The pancake-like stuff, which is pale yellow and comes in a thick mass, is called fufu. Since there are no utensils, you tear off a chunk of fufu, form it into a scoop with your thumb, and dip. Most of the dishes are from Nigeria and Cameroon. I tried one of the Nigerian basics—“Okra-Ladies finger” stew. The stew, green with okra and red with tomato, was loaded with chunks of goat meat on the bone. Salty, spicy with cayenne, and yes, a bit slippery from the okra, it takes you to Africa in just a few mouthfuls.
African restaurants are starting to pop up in New Jersey, featuring the cuisines of Nigeria, Cameroon, Ghana, Ethiopia and Morocco. Some, like Abuja, are modest; others are more upscale. The subtle differences in the cuisines are worth exploring. Ethiopian food is scooped up with injera, a crêpe-like bread with a slightly sour taste, made from a grain called teff. Nigeria and Ghana offer fufu, made from yams. For starch, Morocco, which uses standard utensils, has its tiny-grain dish called couscous.
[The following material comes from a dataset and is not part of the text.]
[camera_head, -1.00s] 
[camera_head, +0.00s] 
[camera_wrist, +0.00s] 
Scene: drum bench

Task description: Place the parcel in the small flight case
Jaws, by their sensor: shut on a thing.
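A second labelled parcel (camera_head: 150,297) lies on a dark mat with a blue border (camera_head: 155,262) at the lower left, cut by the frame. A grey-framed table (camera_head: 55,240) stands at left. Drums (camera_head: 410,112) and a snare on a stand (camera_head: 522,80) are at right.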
My next stop, Garden City in Union, was far brighter than Abuja, and even though John, the chef, who wouldn’t give his last name, described the food as Ghanaian, many items were similar to Nigerian, including groundnut pepper soup and egusi (spicy melon seed soup with goat, chicken or fish). I ordered the $5.99 lunch special: spicy stewed chicken (you can also get goat or fish), fried sweet plantains, stewed bell peppers and jollof rice (with tomato flavor). The food came with a knife and fork.
Moving to East Africa and Ethiopia, I visited Lalibela in South Orange. There I ate gored gored (spicy marinated beef), gomen (made from chopped collard greens) and misir wat (spicy stewed red lentils). All are made with berbere, a traditional spice mixture made from ginger, coriander, cardamom, fenugreek, nutmeg, cinnamon, salt and other ingredients. All dishes come with house-made injera. Ethiopian has always reminded me of Indian with an extra acid tang. Meklit Nwankwo, the cook, hostess and owner, will answer questions and provide a gentle introduction to the cuisine.
At Marakesh, a Moroccan restaurant in Parsippany, customers sit on comfortable couches and eat at tables with linen napkins. Moroccan cuisine is part African, part Arabic and more than a bit French. My meal there included couscous steamed with vegetables and lamb; Moroccan cigars—filo-wrapped, ground-beef appetizers; a very French braised lamb shoulder with prunes; and, for dessert, sweet orange-blossom bastila, which are crisp wafers with sweet pistachio sauce. As is customary, dessert was accompanied by Morocco’s national drink, mint tea.